A couple of people have recently asked for an introduction to how emulation actually works at a lower level. I will attempt to begin to answer that here 🙂 Some programming experience is extremely helpful to understand this.
Introduction
At their lowest level, digital computers run programs that composed ultimately of a stream of numbers (this is called machine language). For a given CPU chip, certain numbers always mean certain things. For instance, on a 6502, the number “105” translates to “ADC” or Add with Carry. It’s important to realize that every time the 6502 encounters instruction 105 it will always perform the same addition operation. You could, in fact, write a valid program composed entirely of instruction 105, although it wouldn’t be very interesting.
Incidentally, the 3-letter code for the instruction (“ADC” in this case) is what is called assembly language, sometimes abbreviated ASM. Most programs for 8 bit processors were written in this manner – it’s somewhat cryptic, but it also gives you full control with minimum size. The number itself is known as an opcode (operation code).

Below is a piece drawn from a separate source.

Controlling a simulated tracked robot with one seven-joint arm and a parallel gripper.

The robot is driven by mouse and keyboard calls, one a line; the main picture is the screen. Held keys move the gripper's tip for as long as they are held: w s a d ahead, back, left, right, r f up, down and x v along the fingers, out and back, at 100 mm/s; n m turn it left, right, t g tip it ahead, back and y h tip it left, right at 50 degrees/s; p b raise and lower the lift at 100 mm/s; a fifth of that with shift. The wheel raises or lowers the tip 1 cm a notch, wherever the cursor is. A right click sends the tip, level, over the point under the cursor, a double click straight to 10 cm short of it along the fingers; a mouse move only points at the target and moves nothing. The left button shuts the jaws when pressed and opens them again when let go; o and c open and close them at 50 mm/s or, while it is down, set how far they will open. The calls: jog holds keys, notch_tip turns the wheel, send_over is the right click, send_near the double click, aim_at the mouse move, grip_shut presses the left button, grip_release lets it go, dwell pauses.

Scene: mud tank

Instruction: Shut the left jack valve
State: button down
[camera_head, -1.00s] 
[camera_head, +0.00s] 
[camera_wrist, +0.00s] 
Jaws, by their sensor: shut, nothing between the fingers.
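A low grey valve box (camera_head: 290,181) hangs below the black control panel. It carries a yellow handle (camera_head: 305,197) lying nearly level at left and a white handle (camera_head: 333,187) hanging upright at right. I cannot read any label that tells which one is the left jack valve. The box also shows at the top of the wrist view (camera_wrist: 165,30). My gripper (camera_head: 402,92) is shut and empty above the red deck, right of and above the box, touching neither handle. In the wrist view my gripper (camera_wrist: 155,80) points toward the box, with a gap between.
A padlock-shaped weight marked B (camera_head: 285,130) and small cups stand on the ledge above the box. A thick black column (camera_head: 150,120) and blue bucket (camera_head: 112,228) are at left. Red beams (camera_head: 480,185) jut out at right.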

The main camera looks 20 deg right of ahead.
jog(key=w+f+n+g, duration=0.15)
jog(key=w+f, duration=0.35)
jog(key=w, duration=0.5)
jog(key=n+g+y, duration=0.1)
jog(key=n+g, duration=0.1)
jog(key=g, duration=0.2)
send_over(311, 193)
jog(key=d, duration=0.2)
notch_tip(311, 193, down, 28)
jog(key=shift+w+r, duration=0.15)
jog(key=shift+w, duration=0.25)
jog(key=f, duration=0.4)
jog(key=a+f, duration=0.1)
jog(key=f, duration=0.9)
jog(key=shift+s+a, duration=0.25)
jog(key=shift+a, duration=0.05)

Inside the CPU there’s hardware to fetch the next instruction number from memory, figure out what it is, and execute it. Now, there’s nothing digital hardware can do that digital software can’t also do. So emulation starts off with a block of code (a CPU core) which does the same thing for a given type of processor, like a 6502 or Z80. In C-like pseudo-code, it would look something like this:
CPU_Start:
opcode = fetch_next_opcode();
if (opcode = 105) do_addition_with_carry();
else print “ERROR: Unknown opcode!”;
goto CPU_Start;
That is remarkably close to how most real CPU cores work, incidentally. The major difference is ususally that a C switch statement is used to efficiently go to the right place for each opcode.
Yeah, but where’s the wakka-wakka come from?
Each CPU has a limited amount of memory it can talk to. For 8 bit CPUs this was usually 64K (65,536 units). This means that each unit of memory has an address (similar to the one on your home) from 0 to 65,535. Some of this memory must be dedicated to the program itself (usually stored in ROMs). Some must be dedicated to a work area for the program (so-called work RAM). But addresses don’t have to be just memory – they can also be devices. For instance, in Pac-Man, one set of memory addresses controls the horizontal and vertical positions of Pac-Man. By writing different numbers there, the video hardware will dutifully draw Pac-Man at various places on the screen without further CPU intervention. (This is quite a time-saver for the CPU!) Such special addresses are called registers or sometimes switches.
For emulation, this is relatively easy. CPU cores don’t want to tie themselves to one machine, so they call out to other code in the emulator (sometimes called the memory manager or memory mapper). To read a memory location, they call out with an address and expect to get an answer back from elsewhere in the emulator. To write a memory location, they call out with the address and the new number to place at that address. Code elsewhere in the emulator figures out for the current game if that address is work RAM, program storage, or something else entirely. The complete set of valid memory addresses for a machine is called a memory map.
A simplified real-world example is Pac-Man once again. Addresses 0 to 16,383 are program storage (ROM chips in this case). Addresses 20,464 through 20,479 control the screen positions of Pac-Man and the ghosts. Address 20,480 contains the current status of the joystick. And so on. If you respond properly to all of the necessary addresses you get a running game. That is how basic emulation works.